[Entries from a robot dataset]

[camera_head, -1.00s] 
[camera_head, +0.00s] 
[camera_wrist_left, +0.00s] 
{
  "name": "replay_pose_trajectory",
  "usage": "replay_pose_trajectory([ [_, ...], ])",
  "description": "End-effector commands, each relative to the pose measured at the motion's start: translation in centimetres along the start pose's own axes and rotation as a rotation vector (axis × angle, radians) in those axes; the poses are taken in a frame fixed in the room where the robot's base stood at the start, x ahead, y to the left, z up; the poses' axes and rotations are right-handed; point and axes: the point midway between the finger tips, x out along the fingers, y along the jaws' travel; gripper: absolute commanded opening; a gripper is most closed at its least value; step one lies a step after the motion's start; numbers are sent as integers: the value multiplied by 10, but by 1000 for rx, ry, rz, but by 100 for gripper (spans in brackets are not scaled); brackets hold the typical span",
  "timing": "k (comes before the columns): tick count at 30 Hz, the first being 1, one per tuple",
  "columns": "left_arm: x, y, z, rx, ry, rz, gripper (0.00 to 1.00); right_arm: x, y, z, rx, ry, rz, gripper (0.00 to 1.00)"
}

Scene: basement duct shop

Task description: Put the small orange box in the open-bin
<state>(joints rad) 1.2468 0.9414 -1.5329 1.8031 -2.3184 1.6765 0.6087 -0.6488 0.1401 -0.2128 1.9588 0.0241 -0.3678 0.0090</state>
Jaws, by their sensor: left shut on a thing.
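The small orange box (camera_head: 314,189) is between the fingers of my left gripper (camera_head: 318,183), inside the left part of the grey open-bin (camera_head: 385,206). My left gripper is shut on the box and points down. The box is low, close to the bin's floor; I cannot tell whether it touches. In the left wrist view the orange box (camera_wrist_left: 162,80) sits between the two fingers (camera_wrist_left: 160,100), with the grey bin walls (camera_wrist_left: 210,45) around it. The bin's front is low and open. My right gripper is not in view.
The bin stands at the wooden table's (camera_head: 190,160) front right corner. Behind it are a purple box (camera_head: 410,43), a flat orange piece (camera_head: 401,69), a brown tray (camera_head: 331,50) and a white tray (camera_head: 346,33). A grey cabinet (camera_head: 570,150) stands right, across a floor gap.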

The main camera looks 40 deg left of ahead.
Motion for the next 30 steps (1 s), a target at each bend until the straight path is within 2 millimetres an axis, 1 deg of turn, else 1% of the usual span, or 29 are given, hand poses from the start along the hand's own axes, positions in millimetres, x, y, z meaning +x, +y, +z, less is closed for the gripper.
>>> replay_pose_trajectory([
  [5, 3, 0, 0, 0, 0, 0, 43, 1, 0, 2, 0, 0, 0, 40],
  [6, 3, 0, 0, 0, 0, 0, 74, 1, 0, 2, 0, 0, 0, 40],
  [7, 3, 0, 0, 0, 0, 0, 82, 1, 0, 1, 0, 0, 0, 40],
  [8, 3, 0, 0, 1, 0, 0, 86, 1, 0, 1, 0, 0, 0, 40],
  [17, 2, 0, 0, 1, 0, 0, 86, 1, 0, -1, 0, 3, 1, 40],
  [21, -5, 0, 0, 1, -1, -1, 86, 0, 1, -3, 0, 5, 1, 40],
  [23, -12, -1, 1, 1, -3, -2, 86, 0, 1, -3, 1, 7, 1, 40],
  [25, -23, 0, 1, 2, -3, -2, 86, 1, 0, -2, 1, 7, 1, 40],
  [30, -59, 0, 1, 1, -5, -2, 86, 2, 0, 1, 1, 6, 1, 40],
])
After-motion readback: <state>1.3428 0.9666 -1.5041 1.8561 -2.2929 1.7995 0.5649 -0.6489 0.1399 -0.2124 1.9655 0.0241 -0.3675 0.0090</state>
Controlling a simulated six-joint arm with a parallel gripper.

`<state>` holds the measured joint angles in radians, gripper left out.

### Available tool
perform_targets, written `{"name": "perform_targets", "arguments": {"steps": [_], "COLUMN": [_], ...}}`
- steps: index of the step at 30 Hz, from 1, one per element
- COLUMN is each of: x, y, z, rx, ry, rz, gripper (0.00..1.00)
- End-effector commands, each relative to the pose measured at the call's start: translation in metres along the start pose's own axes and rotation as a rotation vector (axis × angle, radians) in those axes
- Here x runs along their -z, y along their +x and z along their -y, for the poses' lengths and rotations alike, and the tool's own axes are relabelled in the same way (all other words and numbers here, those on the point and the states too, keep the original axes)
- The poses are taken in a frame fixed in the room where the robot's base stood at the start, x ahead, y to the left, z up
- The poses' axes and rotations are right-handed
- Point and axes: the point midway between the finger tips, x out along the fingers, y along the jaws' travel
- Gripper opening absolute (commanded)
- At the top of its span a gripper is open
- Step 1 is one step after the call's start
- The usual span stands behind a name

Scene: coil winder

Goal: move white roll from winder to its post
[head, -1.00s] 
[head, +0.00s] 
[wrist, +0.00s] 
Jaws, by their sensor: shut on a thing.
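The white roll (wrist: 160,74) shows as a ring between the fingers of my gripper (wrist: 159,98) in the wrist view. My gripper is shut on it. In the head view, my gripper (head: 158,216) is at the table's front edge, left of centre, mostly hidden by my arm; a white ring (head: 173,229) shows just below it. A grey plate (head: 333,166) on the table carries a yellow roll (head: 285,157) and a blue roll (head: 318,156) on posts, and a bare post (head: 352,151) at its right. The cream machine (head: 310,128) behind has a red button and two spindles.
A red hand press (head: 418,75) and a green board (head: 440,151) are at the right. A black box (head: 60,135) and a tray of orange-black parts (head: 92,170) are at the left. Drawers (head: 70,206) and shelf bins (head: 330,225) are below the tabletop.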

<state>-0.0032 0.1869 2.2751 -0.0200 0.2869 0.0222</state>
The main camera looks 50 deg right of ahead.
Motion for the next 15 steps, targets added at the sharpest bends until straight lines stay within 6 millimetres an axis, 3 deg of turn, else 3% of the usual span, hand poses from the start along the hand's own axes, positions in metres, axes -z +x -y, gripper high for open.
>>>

◆ Exercise objective:
Copy all the records above precisely.

◆ Output for this task:
[camera_head, -1.00s] 
[camera_head, +0.00s] 
[camera_wrist_left, +0.00s] 
{
  "name": "replay_pose_trajectory",
  "usage": "replay_pose_trajectory([ [_, ...], ])",
  "description": "End-effector commands, each relative to the pose measured at the motion's start: translation in centimetres along the start pose's own axes and rotation as a rotation vector (axis × angle, radians) in those axes; the poses are taken in a frame fixed in the room where the robot's base stood at the start, x ahead, y to the left, z up; the poses' axes and rotations are right-handed; point and axes: the point midway between the finger tips, x out along the fingers, y along the jaws' travel; gripper: absolute commanded opening; a gripper is most closed at its least value; step one lies a step after the motion's start; numbers are sent as integers: the value multiplied by 10, but by 1000 for rx, ry, rz, but by 100 for gripper (spans in brackets are not scaled); brackets hold the typical span",
  "timing": "k (comes before the columns): tick count at 30 Hz, the first being 1, one per tuple",
  "columns": "left_arm: x, y, z, rx, ry, rz, gripper (0.00 to 1.00); right_arm: x, y, z, rx, ry, rz, gripper (0.00 to 1.00)"
}

Scene: basement duct shop

Task description: Put the small orange box in the open-bin
<state>(joints rad) 1.2468 0.9414 -1.5329 1.8031 -2.3184 1.6765 0.6087 -0.6488 0.1401 -0.2128 1.9588 0.0241 -0.3678 0.0090</state>
Jaws, by their sensor: left shut on a thing.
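The small orange box (camera_head: 314,189) is between the fingers of my left gripper (camera_head: 318,183), inside the left part of the grey open-bin (camera_head: 385,206). My left gripper is shut on the box and points down. The box is low, close to the bin's floor; I cannot tell whether it touches. In the left wrist view the orange box (camera_wrist_left: 162,80) sits between the two fingers (camera_wrist_left: 160,100), with the grey bin walls (camera_wrist_left: 210,45) around it. The bin's front is low and open. My right gripper is not in view.
The bin stands at the wooden table's (camera_head: 190,160) front right corner. Behind it are a purple box (camera_head: 410,43), a flat orange piece (camera_head: 401,69), a brown tray (camera_head: 331,50) and a white tray (camera_head: 346,33). A grey cabinet (camera_head: 570,150) stands right, across a floor gap.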

The main camera looks 40 deg left of ahead.
Motion for the next 30 steps (1 s), a target at each bend until the straight path is within 2 millimetres an axis, 1 deg of turn, else 1% of the usual span, or 29 are given, hand poses from the start along the hand's own axes, positions in millimetres, x, y, z meaning +x, +y, +z, less is closed for the gripper.
>>> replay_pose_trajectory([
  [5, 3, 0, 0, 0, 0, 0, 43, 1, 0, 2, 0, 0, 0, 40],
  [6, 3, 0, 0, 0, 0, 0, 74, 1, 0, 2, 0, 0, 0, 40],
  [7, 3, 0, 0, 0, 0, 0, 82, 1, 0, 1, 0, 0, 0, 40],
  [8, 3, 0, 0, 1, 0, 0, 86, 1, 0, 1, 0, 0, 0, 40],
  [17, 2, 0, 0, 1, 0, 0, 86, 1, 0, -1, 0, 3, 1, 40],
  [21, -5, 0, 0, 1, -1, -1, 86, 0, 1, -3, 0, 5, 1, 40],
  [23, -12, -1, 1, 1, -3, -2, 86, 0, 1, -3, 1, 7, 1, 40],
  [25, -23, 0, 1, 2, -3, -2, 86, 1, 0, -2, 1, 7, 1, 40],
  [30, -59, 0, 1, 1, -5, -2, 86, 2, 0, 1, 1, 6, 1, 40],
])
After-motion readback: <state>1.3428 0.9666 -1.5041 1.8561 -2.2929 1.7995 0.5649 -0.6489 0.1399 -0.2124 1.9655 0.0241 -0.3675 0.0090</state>
Controlling a simulated six-joint arm with a parallel gripper.

`<state>` holds the measured joint angles in radians, gripper left out.

### Available tool
perform_targets, written `{"name": "perform_targets", "arguments": {"steps": [_], "COLUMN": [_], ...}}`
- steps: index of the step at 30 Hz, from 1, one per element
- COLUMN is each of: x, y, z, rx, ry, rz, gripper (0.00..1.00)
- End-effector commands, each relative to the pose measured at the call's start: translation in metres along the start pose's own axes and rotation as a rotation vector (axis × angle, radians) in those axes
- Here x runs along their -z, y along their +x and z along their -y, for the poses' lengths and rotations alike, and the tool's own axes are relabelled in the same way (all other words and numbers here, those on the point and the states too, keep the original axes)
- The poses are taken in a frame fixed in the room where the robot's base stood at the start, x ahead, y to the left, z up
- The poses' axes and rotations are right-handed
- Point and axes: the point midway between the finger tips, x out along the fingers, y along the jaws' travel
- Gripper opening absolute (commanded)
- At the top of its span a gripper is open
- Step 1 is one step after the call's start
- The usual span stands behind a name

Scene: coil winder

Goal: move white roll from winder to its post
[head, -1.00s] 
[head, +0.00s] 
[wrist, +0.00s] 
Jaws, by their sensor: shut on a thing.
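The white roll (wrist: 160,74) shows as a ring between the fingers of my gripper (wrist: 159,98) in the wrist view. My gripper is shut on it. In the head view, my gripper (head: 158,216) is at the table's front edge, left of centre, mostly hidden by my arm; a white ring (head: 173,229) shows just below it. A grey plate (head: 333,166) on the table carries a yellow roll (head: 285,157) and a blue roll (head: 318,156) on posts, and a bare post (head: 352,151) at its right. The cream machine (head: 310,128) behind has a red button and two spindles.
A red hand press (head: 418,75) and a green board (head: 440,151) are at the right. A black box (head: 60,135) and a tray of orange-black parts (head: 92,170) are at the left. Drawers (head: 70,206) and shelf bins (head: 330,225) are below the tabletop.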

<state>-0.0032 0.1869 2.2751 -0.0200 0.2869 0.0222</state>
The main camera looks 50 deg right of ahead.
Motion for the next 15 steps, targets added at the sharpest bends until straight lines stay within 6 millimetres an axis, 3 deg of turn, else 3% of the usual span, hand poses from the start along the hand's own axes, positions in metres, axes -z +x -y, gripper high for open.
>>>

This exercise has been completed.